The U.S. Army Corps of Engineers launched its “shoreline feasibility study” in March 2016 to examine the effects the Camp Pendleton harbor, built in 1942, has on Oceanside beaches. The city’s harbor, built in the 1960s, shares its entrance.
“The ultimate goal is to get more sand on the beaches,” said Kiel Koger, the city’s public works director.
Studies as early as the 1950s have shown the jetty that extends out into the ocean from the harbor’s mouth diverts sand that currents otherwise would carry onto the beaches. Other sources of beach sand such as rivers and bluffs also have been stopped by steady development over the last century.
Last year, when the latest study began, it was to be 100 percent federally funded, Koger said.
However, the money stopped this year, and now the Corps is asking Oceanside to kick in half the remaining costs so that work can resume.
“They said it will probably be about $1.5 million to $2 million to complete … total,” he said, and it will take about two more years to finish the study.
A similar federal study in Solana Beach and Encinitas set the basis for a 50-year sand replenishment project that was allocated $87 million last year as part of the federal Water Resources Development Act. That project, planned for more than 15 years, could begin as soon as next year. It would use sand from offshore deposits to widen beaches by 50 to 150 feet in those two cities, which, along with the state, will share portions of the estimated $165 million total cost over the next five decades.
An Army Corps spokesman was unavailable Wednesday to discuss the Oceanside study. Another Corps project in Oceanside, the San Luis Rey River flood-control excavation, fell through because of problems with the contractor after work was scheduled to begin this fall. That project also would have placed more sand on the city’s beaches.
Oceanside beaches south of the harbor have eroded steadily since the 1940s. Only a narrow strip of sand remains in most spots south of the municipal pier. Structures along the shore are protected by rock revetments and by annual beach replenishment with sand pumped from the harbor and other sources.

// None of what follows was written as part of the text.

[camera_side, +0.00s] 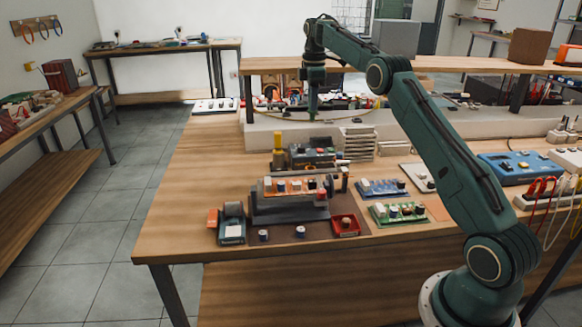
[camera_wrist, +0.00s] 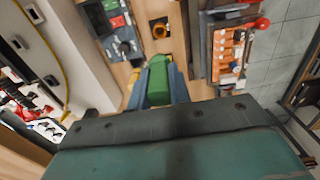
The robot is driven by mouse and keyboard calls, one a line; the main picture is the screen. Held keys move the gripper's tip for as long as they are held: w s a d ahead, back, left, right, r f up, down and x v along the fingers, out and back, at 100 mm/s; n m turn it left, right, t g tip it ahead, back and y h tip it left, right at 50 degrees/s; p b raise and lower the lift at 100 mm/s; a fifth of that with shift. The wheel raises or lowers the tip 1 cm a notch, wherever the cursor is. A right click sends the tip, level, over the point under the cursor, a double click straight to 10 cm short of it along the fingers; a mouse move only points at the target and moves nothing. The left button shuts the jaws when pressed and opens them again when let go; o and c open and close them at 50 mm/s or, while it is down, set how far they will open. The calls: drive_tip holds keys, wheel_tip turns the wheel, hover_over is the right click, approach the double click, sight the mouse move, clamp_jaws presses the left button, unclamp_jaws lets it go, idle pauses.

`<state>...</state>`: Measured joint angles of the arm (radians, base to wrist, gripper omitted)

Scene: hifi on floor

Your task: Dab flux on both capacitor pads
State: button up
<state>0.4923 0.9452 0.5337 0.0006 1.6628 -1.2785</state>
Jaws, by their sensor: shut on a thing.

Like all coastal San Diego County cities, Oceanside depends on its beaches for tourism, recreation, and protection of its coastal structures from the ocean waves.
The goal of the current feasibility study is to gather more information about beach erosion and the possible solutions to it.
“The Corps has been working on and off on these feasibility studies since about 2000,” Koger said. A previous effort also ended when funding for it was cut.
Oceanside officials have asked the Corps for a letter that outlines details of the expected costs for the remaining work and the time it will take, Koger said.
Once that it received, the Corps’ request for local funding will be presented to the City Council for a decision.